_THE RECORDS_
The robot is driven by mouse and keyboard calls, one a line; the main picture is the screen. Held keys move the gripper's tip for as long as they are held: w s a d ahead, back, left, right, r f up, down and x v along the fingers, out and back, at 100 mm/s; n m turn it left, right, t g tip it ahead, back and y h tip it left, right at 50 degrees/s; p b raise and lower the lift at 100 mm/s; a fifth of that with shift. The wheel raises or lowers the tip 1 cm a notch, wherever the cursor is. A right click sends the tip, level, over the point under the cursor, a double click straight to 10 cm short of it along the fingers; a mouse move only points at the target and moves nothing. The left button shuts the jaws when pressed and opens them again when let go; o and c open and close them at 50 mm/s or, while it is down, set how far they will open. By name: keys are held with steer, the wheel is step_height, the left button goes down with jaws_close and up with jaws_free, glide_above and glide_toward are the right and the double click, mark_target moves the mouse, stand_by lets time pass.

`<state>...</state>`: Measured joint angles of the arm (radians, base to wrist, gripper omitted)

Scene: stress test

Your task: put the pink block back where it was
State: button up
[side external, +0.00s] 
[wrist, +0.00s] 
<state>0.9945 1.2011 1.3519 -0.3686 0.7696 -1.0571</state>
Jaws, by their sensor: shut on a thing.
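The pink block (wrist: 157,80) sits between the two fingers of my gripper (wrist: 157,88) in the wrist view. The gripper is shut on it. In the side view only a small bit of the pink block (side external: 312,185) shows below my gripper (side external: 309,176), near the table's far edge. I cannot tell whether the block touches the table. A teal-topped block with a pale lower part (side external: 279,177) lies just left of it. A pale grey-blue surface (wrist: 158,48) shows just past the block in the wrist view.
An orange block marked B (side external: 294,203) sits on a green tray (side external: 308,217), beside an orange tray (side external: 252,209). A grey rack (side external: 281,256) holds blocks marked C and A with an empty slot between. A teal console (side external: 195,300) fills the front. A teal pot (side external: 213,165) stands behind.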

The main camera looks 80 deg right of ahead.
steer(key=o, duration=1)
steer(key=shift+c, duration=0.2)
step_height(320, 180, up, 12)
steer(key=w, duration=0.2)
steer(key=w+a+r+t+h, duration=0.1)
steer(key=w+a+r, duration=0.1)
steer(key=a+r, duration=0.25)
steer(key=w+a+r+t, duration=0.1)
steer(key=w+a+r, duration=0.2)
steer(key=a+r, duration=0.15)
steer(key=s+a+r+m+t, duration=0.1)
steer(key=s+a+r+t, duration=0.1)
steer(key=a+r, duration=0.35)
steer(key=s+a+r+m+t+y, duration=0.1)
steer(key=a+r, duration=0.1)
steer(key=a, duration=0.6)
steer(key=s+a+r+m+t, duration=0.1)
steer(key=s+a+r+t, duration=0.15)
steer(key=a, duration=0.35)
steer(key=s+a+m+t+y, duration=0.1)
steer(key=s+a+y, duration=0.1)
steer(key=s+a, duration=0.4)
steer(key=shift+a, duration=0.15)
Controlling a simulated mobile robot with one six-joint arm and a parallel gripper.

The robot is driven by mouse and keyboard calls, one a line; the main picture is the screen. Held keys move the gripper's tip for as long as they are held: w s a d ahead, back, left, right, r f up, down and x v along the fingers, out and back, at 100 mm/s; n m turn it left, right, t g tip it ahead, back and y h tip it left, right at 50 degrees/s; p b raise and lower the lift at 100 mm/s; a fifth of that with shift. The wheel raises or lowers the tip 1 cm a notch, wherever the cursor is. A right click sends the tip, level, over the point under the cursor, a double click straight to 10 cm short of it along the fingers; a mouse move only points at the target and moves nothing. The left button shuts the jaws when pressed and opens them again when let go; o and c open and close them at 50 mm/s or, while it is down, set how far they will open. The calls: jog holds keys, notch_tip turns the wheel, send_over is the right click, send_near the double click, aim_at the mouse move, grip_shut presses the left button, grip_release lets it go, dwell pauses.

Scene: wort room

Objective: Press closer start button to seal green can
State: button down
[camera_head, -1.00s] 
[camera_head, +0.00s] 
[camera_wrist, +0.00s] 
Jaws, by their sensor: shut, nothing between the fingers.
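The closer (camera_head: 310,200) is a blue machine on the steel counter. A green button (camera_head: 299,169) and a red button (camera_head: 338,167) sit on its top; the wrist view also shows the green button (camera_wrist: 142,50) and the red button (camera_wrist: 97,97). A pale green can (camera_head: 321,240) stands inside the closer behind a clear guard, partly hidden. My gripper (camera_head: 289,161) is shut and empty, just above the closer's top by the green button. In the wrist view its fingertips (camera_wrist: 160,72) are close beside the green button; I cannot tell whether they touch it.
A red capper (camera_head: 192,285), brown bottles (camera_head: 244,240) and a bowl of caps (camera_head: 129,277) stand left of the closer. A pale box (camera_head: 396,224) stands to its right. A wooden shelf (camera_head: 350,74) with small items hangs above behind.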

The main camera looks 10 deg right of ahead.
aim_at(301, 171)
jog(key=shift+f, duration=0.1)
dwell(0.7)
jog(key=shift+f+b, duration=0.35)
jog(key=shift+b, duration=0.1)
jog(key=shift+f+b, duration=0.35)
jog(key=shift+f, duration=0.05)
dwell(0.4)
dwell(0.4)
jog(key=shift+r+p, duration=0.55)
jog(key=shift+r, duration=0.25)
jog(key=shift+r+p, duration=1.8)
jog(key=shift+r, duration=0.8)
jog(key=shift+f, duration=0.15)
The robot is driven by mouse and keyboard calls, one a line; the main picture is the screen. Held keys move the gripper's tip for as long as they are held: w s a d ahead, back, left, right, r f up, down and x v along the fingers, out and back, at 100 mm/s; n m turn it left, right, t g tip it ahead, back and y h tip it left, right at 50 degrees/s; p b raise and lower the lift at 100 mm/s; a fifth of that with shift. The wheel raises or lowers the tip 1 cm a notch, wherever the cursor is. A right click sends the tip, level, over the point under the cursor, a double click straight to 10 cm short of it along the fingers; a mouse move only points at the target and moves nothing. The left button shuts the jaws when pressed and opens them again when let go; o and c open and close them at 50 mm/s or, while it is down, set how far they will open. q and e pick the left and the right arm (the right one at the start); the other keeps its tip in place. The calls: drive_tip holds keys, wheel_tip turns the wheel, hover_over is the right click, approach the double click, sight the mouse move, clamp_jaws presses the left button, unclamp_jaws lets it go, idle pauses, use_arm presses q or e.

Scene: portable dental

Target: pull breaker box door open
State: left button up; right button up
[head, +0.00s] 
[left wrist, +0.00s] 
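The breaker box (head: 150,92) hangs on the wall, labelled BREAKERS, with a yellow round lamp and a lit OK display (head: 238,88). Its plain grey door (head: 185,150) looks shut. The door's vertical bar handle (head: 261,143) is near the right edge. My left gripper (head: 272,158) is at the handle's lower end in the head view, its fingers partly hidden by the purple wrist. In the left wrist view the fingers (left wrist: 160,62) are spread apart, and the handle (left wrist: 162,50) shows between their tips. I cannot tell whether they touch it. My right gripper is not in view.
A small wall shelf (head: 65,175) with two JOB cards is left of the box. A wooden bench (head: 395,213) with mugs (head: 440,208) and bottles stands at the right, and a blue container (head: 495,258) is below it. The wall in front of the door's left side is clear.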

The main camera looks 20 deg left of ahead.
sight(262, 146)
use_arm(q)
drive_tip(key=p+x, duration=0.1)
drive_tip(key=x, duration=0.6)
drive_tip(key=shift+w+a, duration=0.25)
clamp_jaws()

_WORK INSTRUCTIONS_
Reproduce each record exactly as it appears.

_WRITTEN SOLUTION_
The robot is driven by mouse and keyboard calls, one a line; the main picture is the screen. Held keys move the gripper's tip for as long as they are held: w s a d ahead, back, left, right, r f up, down and x v along the fingers, out and back, at 100 mm/s; n m turn it left, right, t g tip it ahead, back and y h tip it left, right at 50 degrees/s; p b raise and lower the lift at 100 mm/s; a fifth of that with shift. The wheel raises or lowers the tip 1 cm a notch, wherever the cursor is. A right click sends the tip, level, over the point under the cursor, a double click straight to 10 cm short of it along the fingers; a mouse move only points at the target and moves nothing. The left button shuts the jaws when pressed and opens them again when let go; o and c open and close them at 50 mm/s or, while it is down, set how far they will open. By name: keys are held with steer, the wheel is step_height, the left button goes down with jaws_close and up with jaws_free, glide_above and glide_toward are the right and the double click, mark_target moves the mouse, stand_by lets time pass.

`<state>...</state>`: Measured joint angles of the arm (radians, base to wrist, gripper omitted)

Scene: stress test

Your task: put the pink block back where it was
State: button up
[side external, +0.00s] 
[wrist, +0.00s] 
<state>0.9945 1.2011 1.3519 -0.3686 0.7696 -1.0571</state>
Jaws, by their sensor: shut on a thing.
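The pink block (wrist: 157,80) sits between the two fingers of my gripper (wrist: 157,88) in the wrist view. The gripper is shut on it. In the side view only a small bit of the pink block (side external: 312,185) shows below my gripper (side external: 309,176), near the table's far edge. I cannot tell whether the block touches the table. A teal-topped block with a pale lower part (side external: 279,177) lies just left of it. A pale grey-blue surface (wrist: 158,48) shows just past the block in the wrist view.
An orange block marked B (side external: 294,203) sits on a green tray (side external: 308,217), beside an orange tray (side external: 252,209). A grey rack (side external: 281,256) holds blocks marked C and A with an empty slot between. A teal console (side external: 195,300) fills the front. A teal pot (side external: 213,165) stands behind.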

The main camera looks 80 deg right of ahead.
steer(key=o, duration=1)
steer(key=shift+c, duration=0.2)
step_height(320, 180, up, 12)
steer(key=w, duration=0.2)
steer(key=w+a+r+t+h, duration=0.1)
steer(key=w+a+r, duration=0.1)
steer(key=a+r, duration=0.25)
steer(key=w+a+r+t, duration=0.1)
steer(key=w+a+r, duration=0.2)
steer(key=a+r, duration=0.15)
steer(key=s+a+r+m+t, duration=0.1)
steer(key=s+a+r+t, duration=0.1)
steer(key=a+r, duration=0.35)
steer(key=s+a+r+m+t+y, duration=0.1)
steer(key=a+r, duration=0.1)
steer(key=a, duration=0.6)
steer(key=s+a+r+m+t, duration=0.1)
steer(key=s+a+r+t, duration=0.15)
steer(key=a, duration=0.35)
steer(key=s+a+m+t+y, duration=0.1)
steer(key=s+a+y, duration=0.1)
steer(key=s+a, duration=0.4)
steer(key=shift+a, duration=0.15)
Controlling a simulated mobile robot with one six-joint arm and a parallel gripper.

The robot is driven by mouse and keyboard calls, one a line; the main picture is the screen. Held keys move the gripper's tip for as long as they are held: w s a d ahead, back, left, right, r f up, down and x v along the fingers, out and back, at 100 mm/s; n m turn it left, right, t g tip it ahead, back and y h tip it left, right at 50 degrees/s; p b raise and lower the lift at 100 mm/s; a fifth of that with shift. The wheel raises or lowers the tip 1 cm a notch, wherever the cursor is. A right click sends the tip, level, over the point under the cursor, a double click straight to 10 cm short of it along the fingers; a mouse move only points at the target and moves nothing. The left button shuts the jaws when pressed and opens them again when let go; o and c open and close them at 50 mm/s or, while it is down, set how far they will open. The calls: jog holds keys, notch_tip turns the wheel, send_over is the right click, send_near the double click, aim_at the mouse move, grip_shut presses the left button, grip_release lets it go, dwell pauses.

Scene: wort room

Objective: Press closer start button to seal green can
State: button down
[camera_head, -1.00s] 
[camera_head, +0.00s] 
[camera_wrist, +0.00s] 
Jaws, by their sensor: shut, nothing between the fingers.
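The closer (camera_head: 310,200) is a blue machine on the steel counter. A green button (camera_head: 299,169) and a red button (camera_head: 338,167) sit on its top; the wrist view also shows the green button (camera_wrist: 142,50) and the red button (camera_wrist: 97,97). A pale green can (camera_head: 321,240) stands inside the closer behind a clear guard, partly hidden. My gripper (camera_head: 289,161) is shut and empty, just above the closer's top by the green button. In the wrist view its fingertips (camera_wrist: 160,72) are close beside the green button; I cannot tell whether they touch it.
A red capper (camera_head: 192,285), brown bottles (camera_head: 244,240) and a bowl of caps (camera_head: 129,277) stand left of the closer. A pale box (camera_head: 396,224) stands to its right. A wooden shelf (camera_head: 350,74) with small items hangs above behind.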

The main camera looks 10 deg right of ahead.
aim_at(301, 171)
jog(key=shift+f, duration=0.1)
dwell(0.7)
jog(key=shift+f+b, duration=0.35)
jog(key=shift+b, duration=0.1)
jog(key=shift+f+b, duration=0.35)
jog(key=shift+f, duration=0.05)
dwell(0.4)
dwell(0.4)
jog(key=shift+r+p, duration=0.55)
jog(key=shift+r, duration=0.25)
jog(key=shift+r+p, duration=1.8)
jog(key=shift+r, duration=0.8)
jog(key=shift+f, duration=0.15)
The robot is driven by mouse and keyboard calls, one a line; the main picture is the screen. Held keys move the gripper's tip for as long as they are held: w s a d ahead, back, left, right, r f up, down and x v along the fingers, out and back, at 100 mm/s; n m turn it left, right, t g tip it ahead, back and y h tip it left, right at 50 degrees/s; p b raise and lower the lift at 100 mm/s; a fifth of that with shift. The wheel raises or lowers the tip 1 cm a notch, wherever the cursor is. A right click sends the tip, level, over the point under the cursor, a double click straight to 10 cm short of it along the fingers; a mouse move only points at the target and moves nothing. The left button shuts the jaws when pressed and opens them again when let go; o and c open and close them at 50 mm/s or, while it is down, set how far they will open. q and e pick the left and the right arm (the right one at the start); the other keeps its tip in place. The calls: drive_tip holds keys, wheel_tip turns the wheel, hover_over is the right click, approach the double click, sight the mouse move, clamp_jaws presses the left button, unclamp_jaws lets it go, idle pauses, use_arm presses q or e.

Scene: portable dental

Target: pull breaker box door open
State: left button up; right button up
[head, +0.00s] 
[left wrist, +0.00s] 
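The breaker box (head: 150,92) hangs on the wall, labelled BREAKERS, with a yellow round lamp and a lit OK display (head: 238,88). Its plain grey door (head: 185,150) looks shut. The door's vertical bar handle (head: 261,143) is near the right edge. My left gripper (head: 272,158) is at the handle's lower end in the head view, its fingers partly hidden by the purple wrist. In the left wrist view the fingers (left wrist: 160,62) are spread apart, and the handle (left wrist: 162,50) shows between their tips. I cannot tell whether they touch it. My right gripper is not in view.
A small wall shelf (head: 65,175) with two JOB cards is left of the box. A wooden bench (head: 395,213) with mugs (head: 440,208) and bottles stands at the right, and a blue container (head: 495,258) is below it. The wall in front of the door's left side is clear.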

The main camera looks 20 deg left of ahead.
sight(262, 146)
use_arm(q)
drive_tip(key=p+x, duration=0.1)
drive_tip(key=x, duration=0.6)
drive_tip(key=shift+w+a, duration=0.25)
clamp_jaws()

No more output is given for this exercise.